Владимир Малягин: На мой взгляд, состояние нашего театра сегодня – тяжелее, чем любого другого вида искусства. Почему? Потому что он в своей массе (не говорю об отдельных настоящих художниках) остался в 90-х годах с их дешевой подзаборной вседозволенностью. Ну какая для этих людей история? Да еще русская история? Они даже то классическое произведение, которое собираются поставить (то есть испортить), берут только ради очередного скандала. Ведь имя себе они могут сделать только скандалом (которого ждут свои и забугорные болельщики). Поэтому, если они и обращаются к нашей истории, то с одной только целью – плюнуть в нее. Ну а почему нет? Историю Хама из Ветхого Завета все культурные люди знают. А некультурные не узнают ничего, поскольку им это не интересно.
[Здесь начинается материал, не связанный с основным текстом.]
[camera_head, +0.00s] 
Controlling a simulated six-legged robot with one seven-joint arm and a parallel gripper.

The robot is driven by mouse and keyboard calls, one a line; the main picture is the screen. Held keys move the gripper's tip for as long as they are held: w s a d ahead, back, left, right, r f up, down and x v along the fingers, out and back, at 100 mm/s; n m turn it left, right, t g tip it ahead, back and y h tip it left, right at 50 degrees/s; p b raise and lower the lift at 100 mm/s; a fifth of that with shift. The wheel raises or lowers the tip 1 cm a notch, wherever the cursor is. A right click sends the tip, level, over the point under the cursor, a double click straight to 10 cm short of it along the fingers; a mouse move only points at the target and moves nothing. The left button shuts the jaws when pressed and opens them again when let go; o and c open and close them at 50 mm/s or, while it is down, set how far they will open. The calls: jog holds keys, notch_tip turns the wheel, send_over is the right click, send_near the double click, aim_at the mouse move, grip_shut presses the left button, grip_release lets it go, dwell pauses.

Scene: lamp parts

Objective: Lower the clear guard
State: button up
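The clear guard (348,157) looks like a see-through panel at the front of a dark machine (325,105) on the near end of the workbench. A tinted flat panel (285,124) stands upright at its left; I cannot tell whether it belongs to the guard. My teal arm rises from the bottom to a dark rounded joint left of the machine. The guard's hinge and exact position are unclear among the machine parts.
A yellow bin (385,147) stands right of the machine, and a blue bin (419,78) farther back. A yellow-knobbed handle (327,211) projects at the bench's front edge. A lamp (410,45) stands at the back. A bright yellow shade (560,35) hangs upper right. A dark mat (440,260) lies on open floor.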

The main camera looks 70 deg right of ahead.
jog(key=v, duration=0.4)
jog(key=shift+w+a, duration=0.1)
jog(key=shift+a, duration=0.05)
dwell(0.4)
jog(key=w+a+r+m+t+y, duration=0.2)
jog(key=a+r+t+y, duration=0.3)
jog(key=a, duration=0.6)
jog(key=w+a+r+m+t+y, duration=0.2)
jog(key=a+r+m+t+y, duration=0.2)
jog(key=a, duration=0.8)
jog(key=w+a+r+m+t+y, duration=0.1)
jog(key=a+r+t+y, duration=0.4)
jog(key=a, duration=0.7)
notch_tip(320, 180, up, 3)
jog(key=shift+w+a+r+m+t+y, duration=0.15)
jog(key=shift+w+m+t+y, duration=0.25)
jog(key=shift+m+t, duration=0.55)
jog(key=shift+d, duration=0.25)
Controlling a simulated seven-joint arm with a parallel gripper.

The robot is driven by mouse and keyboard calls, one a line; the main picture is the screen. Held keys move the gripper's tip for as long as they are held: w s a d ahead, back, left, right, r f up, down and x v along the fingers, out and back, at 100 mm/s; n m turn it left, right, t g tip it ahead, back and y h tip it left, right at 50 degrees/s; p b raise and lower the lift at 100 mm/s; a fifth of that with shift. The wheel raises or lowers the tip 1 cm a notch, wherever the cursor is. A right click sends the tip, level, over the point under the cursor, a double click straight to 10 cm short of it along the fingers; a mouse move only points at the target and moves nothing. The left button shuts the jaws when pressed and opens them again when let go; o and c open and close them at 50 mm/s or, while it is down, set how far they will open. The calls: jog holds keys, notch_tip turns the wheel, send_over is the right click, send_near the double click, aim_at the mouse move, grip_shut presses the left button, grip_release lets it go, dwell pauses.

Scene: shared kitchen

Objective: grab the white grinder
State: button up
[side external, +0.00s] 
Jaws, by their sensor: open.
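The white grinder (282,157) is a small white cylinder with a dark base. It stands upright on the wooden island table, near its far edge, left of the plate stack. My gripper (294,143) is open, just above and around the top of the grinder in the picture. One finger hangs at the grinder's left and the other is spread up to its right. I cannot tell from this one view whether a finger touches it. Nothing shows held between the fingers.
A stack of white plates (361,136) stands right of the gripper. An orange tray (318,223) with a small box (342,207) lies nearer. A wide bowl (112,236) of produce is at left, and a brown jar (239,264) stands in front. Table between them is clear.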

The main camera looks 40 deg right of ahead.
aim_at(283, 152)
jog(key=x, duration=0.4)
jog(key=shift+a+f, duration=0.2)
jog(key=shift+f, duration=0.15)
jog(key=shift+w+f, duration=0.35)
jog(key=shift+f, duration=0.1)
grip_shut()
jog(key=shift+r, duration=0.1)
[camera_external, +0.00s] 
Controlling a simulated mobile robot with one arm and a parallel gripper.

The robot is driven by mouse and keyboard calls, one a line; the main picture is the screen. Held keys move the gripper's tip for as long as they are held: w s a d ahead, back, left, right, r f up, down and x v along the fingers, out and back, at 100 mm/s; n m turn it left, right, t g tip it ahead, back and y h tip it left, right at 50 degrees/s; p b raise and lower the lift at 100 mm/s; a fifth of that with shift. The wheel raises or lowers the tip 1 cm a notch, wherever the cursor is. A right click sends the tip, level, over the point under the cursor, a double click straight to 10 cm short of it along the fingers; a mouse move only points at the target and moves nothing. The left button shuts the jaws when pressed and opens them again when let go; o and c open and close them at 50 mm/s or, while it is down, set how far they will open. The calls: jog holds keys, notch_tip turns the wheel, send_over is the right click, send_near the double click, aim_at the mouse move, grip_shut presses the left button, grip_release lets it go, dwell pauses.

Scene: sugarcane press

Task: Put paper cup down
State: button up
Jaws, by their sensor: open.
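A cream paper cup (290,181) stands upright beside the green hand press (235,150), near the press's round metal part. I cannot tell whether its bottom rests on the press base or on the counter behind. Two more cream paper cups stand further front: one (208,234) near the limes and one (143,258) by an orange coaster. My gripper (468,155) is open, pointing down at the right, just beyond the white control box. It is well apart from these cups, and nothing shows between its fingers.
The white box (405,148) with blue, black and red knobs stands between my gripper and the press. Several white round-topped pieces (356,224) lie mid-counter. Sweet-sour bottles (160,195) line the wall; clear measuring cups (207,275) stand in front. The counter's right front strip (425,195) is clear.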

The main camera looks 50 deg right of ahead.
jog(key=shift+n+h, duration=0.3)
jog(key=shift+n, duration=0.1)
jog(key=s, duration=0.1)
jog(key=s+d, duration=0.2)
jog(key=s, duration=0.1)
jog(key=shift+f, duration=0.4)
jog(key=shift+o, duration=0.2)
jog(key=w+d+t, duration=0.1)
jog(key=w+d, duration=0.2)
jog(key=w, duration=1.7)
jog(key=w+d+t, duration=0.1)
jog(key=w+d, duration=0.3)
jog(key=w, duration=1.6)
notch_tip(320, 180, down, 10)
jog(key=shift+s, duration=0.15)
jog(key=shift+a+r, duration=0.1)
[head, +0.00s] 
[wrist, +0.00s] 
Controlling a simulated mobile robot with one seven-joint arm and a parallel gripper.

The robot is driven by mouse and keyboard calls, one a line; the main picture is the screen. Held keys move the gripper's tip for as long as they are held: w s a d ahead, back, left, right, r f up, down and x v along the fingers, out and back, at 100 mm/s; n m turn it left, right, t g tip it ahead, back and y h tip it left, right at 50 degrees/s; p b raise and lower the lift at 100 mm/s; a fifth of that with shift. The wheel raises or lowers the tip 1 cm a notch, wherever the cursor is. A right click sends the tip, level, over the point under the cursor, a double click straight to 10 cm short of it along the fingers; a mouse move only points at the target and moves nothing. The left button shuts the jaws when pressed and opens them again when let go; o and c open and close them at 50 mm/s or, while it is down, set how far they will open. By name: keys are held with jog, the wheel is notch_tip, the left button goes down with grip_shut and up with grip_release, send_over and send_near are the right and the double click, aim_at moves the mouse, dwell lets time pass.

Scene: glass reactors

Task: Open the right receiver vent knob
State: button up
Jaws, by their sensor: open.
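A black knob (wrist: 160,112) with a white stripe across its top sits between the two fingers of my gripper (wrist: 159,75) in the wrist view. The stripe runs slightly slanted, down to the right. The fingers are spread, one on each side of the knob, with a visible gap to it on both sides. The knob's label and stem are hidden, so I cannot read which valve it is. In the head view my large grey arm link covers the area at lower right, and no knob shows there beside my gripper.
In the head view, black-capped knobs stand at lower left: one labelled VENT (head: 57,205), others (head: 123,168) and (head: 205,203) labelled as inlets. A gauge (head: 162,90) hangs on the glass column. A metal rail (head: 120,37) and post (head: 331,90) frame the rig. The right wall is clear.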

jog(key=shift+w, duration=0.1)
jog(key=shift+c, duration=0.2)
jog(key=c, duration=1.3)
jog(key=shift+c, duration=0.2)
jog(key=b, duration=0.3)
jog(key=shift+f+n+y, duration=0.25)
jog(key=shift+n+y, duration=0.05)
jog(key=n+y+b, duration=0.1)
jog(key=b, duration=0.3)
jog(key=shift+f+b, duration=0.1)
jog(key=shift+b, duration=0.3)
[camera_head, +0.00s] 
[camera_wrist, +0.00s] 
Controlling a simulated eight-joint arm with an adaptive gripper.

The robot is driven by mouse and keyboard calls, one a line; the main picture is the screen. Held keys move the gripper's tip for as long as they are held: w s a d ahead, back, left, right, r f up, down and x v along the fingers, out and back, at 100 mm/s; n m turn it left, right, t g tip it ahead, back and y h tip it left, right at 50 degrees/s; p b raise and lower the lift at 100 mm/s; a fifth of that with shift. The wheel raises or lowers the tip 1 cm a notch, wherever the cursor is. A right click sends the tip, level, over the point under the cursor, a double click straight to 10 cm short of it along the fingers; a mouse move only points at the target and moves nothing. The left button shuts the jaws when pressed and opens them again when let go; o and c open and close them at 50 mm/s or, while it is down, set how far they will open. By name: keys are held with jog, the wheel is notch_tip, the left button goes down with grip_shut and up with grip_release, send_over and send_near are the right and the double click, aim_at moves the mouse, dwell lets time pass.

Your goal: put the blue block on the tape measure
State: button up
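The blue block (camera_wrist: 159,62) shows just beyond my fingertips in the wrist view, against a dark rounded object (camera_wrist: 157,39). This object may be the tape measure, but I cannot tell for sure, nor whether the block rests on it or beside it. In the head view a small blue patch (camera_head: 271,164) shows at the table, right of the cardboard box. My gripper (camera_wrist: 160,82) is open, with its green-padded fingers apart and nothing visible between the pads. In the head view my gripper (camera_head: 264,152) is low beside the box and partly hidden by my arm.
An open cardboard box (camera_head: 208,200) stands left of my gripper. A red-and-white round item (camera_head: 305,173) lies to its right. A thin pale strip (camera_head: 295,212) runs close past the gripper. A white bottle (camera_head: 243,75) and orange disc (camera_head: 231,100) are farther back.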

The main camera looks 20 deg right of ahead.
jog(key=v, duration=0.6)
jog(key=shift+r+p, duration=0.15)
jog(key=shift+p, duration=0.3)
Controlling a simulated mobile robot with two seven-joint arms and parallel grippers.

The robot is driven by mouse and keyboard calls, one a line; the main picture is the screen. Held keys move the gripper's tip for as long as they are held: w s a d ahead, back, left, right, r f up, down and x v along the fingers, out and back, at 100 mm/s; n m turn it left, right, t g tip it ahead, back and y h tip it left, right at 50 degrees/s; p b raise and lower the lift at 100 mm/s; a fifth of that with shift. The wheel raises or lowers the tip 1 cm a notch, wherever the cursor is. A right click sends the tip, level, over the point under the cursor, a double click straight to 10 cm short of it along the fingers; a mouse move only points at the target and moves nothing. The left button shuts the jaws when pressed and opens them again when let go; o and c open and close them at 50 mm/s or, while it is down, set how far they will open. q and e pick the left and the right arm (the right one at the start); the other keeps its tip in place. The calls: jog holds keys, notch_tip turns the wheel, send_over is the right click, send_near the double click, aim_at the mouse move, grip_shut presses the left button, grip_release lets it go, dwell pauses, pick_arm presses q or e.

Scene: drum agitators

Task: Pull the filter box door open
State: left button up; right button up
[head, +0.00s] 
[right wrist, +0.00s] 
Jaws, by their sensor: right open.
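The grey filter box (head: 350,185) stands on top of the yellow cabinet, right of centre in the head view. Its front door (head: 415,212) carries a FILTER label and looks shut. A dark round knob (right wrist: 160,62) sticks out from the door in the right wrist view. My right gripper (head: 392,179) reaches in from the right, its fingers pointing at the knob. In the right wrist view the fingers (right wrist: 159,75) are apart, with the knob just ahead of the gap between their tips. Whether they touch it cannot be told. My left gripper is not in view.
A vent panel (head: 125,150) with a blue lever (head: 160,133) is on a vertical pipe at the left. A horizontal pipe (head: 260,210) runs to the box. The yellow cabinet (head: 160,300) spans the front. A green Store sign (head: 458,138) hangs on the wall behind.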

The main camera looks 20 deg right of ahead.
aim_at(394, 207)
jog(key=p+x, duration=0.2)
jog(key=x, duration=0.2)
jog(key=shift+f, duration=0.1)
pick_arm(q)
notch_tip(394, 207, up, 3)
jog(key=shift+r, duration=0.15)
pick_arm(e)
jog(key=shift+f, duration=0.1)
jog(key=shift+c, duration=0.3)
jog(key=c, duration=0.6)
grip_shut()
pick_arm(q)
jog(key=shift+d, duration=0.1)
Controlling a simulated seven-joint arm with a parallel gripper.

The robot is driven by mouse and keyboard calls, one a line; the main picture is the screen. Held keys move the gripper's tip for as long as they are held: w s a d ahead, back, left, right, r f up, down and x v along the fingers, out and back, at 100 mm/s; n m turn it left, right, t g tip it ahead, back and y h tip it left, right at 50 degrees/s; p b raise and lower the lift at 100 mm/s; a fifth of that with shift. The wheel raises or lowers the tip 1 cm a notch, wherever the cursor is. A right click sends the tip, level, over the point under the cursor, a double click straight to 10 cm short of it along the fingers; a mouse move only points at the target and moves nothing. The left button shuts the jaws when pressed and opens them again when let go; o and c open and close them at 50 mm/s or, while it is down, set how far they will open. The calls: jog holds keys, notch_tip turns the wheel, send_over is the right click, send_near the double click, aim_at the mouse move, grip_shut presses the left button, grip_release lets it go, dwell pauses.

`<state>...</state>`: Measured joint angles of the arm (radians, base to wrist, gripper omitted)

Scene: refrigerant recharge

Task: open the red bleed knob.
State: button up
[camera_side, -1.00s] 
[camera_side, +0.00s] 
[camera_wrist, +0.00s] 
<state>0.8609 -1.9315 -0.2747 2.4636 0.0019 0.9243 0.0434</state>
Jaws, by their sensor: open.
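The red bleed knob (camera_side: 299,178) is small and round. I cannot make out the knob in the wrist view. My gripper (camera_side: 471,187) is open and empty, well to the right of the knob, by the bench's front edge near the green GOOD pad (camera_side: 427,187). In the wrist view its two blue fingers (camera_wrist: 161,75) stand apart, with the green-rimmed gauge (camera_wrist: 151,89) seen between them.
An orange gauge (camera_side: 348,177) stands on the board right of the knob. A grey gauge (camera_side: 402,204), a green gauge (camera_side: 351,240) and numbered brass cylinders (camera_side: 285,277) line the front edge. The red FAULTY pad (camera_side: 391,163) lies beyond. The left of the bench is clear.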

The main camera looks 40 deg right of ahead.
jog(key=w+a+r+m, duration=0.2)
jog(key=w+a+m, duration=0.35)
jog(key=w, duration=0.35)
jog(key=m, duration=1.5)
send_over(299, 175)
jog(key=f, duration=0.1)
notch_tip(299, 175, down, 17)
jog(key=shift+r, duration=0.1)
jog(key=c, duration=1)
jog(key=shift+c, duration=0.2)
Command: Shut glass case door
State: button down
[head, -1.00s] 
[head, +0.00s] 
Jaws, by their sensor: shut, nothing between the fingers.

Интерес к истории – признак серьезного культурного уровня человека, художника. Общий уровень культуры сейчас таков, что не стоит и говорить. И не только у так называемых художников (о настоящих не говорим!), но и у наших властей. Они ведь до сих пор не поняли, что культура, Слово – такое же оружие, как ракеты и подводные лодки. Они до сих пор не поняли, что Слово – более сильное оружие, чем атомная бомба. И потому можно держать в руках самую мощную бомбу – и быть рабом чужих идей, а значит – чужой власти.
Когда наш театр массово обратится к отечественной истории – можно будет считать, что началось его возрождение.
Беседовала Мария Скрягина.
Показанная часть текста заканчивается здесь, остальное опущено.